Total Earnings: $726,261
AAAA NCHA Judge, Russ Carroll grew up in the cutting industry. He loped horses for his father, cutting horse trainer Rusty Carroll.
Carroll warmed up horses for his dad at eight years old. He built up a client base for training horses while studying at college. After graduating from the University of Houston with a business management degree, he knew he wanted to pursue cutting professionally.
He currently operates his training program in Rockwall, Texas and recently made the 2021 Open Futurity Finals.
Inspired by his dad who was a well regarded judge, Carroll got his judges card when he was 26.
“My dad thought it was a good idea because I had enough mileage under my belt. He thought I would do fine. When you’re a young trainer, every penny helps. Once I did go and judge a few times I immediately saw how beneficial it was going to be to my own training program. It made me so much more aware. Once I got a taste of that it made me want to do it even more.”

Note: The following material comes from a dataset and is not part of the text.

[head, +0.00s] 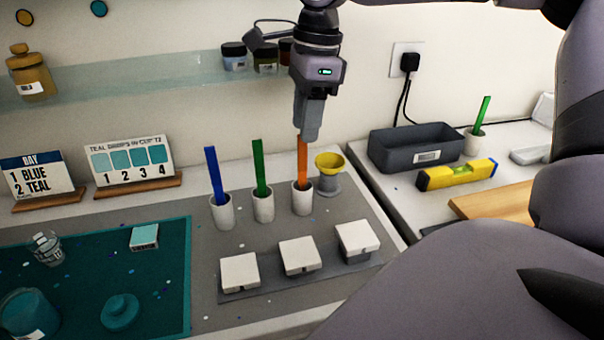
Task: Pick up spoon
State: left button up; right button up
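No spoon bowl shows. Three flat handles stand upright in white cups: a blue handle (214,174), a green handle (259,166) and an orange handle (303,160). Their lower ends are hidden in the cups. My right gripper (308,132) points straight down at the top of the orange handle, its fingertips overlapping the handle's upper end in the head view. The fingers show edge-on, so I cannot tell whether they are closed on it. The orange handle's cup (302,200) stands on the grey mat (290,222). My left gripper is not in view.
A yellow funnel-topped cup (329,165) stands right beside the orange handle's cup. Three white-lidded blocks (298,256) sit in front. A glass shelf (130,80) with jars is behind. A dark bin (412,150) and yellow level (457,174) are at right.

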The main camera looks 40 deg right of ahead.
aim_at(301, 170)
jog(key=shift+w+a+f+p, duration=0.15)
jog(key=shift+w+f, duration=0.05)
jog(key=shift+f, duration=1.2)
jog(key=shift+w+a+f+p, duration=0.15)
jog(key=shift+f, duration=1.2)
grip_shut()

“I think it’s giving back to the Association. I think us trainers, and I’ve always felt like this, there should be more emphasis on trainers having to go judge some cuttings. I feel like if we are the professionals and that’s the way we want to be perceived, we should have the most knowledge as far as getting a cutting right.”
What do you look for as a judge?
“…One of the things [my dad] told me that sticks out to me was if it looks like something that you would like to be riding and it’s comfortable and it looks like it feels good, most likely it is [good]. If you’re having to talk yourself into it, you can’t manufacture something that isn’t there.”
Carroll’s dad also advised him to “Judge from the shoulders down of the person showing the horse. That’s been helpful to me. I don’t get caught up with who it is. If it’s good, it’s good. If it’s not, it’s not. A good run stands out.”
What are the most common mistakes you see?
“I think overall the biggest thing I see is people not getting set up correctly on their cow before they put their hand down. I think a lot of runs just start off in a bad or negative spot. Meaning they don’t get pushed up enough or they don’t get even on their cow. I tell all my clients to get up out of the herd. I think that paints a better picture. [It shows] that you’re confident, that you’re trying to win something and you’re not as defensive looking. It makes it look more offensive…
“You have to put your hand down in relation to that cow so that no matter what that cow’s first move, if it’s left or right, to you, away from you, you’re in a good spot to handle whatever it throws at you. People will put down just a tick to the left or to the right and when they do that, they are depending on that cow to move to fit what they started off doing. Most times, the cow is not going to do that… I’m going to give a person credit if I feel like they’re in control of the situation, not just skimming by.”
What would you say to the person who grumbles about their score?
“[Sometimes] it’s hard not to be disappointed. I would say if you feel that way I think the best thing to do is…talk to a peer or your turnback man. And make sure it’s not just somebody that’s just going to tell you what you want to hear. Someone that will be honest with you. Even when you’re frustrated I think it’s beneficial to try to keep an open mind and try to figure out what the judge saw that you didn’t. And judges make mistakes. I’ve been on both ends of it when I’ve shown, it’s just the nature of the beast. At the end of the day it’s a man’s opinion, he took the job and you have to respect what he decides.”